╔══
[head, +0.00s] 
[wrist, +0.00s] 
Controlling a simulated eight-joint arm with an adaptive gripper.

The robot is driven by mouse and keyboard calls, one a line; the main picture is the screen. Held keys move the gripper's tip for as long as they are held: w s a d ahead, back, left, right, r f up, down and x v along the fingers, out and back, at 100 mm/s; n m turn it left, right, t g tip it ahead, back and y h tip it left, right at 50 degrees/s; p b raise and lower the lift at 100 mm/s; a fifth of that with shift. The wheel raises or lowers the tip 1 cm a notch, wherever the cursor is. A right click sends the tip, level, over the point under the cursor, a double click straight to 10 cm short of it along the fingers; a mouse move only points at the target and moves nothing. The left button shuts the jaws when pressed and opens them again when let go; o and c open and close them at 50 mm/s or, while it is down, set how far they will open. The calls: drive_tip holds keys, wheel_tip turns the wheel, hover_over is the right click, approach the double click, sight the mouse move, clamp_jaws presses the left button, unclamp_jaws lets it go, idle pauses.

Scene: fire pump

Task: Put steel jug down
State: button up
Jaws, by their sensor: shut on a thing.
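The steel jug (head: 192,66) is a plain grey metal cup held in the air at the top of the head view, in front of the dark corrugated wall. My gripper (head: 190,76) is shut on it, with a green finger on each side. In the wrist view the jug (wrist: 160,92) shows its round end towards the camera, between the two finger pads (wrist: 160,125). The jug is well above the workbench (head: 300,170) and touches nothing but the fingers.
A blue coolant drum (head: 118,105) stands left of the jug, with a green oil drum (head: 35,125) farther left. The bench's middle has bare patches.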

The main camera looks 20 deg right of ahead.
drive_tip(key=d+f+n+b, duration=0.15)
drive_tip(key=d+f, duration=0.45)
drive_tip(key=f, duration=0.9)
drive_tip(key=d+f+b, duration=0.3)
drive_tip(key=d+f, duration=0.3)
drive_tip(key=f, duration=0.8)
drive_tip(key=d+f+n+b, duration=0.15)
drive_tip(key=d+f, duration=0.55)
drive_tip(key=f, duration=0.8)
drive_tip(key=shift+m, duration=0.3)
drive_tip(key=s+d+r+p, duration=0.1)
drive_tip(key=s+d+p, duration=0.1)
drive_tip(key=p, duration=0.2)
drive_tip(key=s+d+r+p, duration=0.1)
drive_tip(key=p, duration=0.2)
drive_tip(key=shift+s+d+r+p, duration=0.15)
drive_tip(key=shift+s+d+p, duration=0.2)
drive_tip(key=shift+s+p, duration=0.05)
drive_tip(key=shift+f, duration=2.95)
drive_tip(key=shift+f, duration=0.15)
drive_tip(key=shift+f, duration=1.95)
╚══
_SHORT TASK:_ Extract the full listing above without altering anything.

_THE RESULT:_
[head, +0.00s] 
[wrist, +0.00s] 
Controlling a simulated eight-joint arm with an adaptive gripper.

The robot is driven by mouse and keyboard calls, one a line; the main picture is the screen. Held keys move the gripper's tip for as long as they are held: w s a d ahead, back, left, right, r f up, down and x v along the fingers, out and back, at 100 mm/s; n m turn it left, right, t g tip it ahead, back and y h tip it left, right at 50 degrees/s; p b raise and lower the lift at 100 mm/s; a fifth of that with shift. The wheel raises or lowers the tip 1 cm a notch, wherever the cursor is. A right click sends the tip, level, over the point under the cursor, a double click straight to 10 cm short of it along the fingers; a mouse move only points at the target and moves nothing. The left button shuts the jaws when pressed and opens them again when let go; o and c open and close them at 50 mm/s or, while it is down, set how far they will open. The calls: drive_tip holds keys, wheel_tip turns the wheel, hover_over is the right click, approach the double click, sight the mouse move, clamp_jaws presses the left button, unclamp_jaws lets it go, idle pauses.

Scene: fire pump

Task: Put steel jug down
State: button up
Jaws, by their sensor: shut on a thing.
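The steel jug (head: 192,66) is a plain grey metal cup held in the air at the top of the head view, in front of the dark corrugated wall. My gripper (head: 190,76) is shut on it, with a green finger on each side. In the wrist view the jug (wrist: 160,92) shows its round end towards the camera, between the two finger pads (wrist: 160,125). The jug is well above the workbench (head: 300,170) and touches nothing but the fingers.
A blue coolant drum (head: 118,105) stands left of the jug, with a green oil drum (head: 35,125) farther left. The bench's middle has bare patches.

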The main camera looks 20 deg right of ahead.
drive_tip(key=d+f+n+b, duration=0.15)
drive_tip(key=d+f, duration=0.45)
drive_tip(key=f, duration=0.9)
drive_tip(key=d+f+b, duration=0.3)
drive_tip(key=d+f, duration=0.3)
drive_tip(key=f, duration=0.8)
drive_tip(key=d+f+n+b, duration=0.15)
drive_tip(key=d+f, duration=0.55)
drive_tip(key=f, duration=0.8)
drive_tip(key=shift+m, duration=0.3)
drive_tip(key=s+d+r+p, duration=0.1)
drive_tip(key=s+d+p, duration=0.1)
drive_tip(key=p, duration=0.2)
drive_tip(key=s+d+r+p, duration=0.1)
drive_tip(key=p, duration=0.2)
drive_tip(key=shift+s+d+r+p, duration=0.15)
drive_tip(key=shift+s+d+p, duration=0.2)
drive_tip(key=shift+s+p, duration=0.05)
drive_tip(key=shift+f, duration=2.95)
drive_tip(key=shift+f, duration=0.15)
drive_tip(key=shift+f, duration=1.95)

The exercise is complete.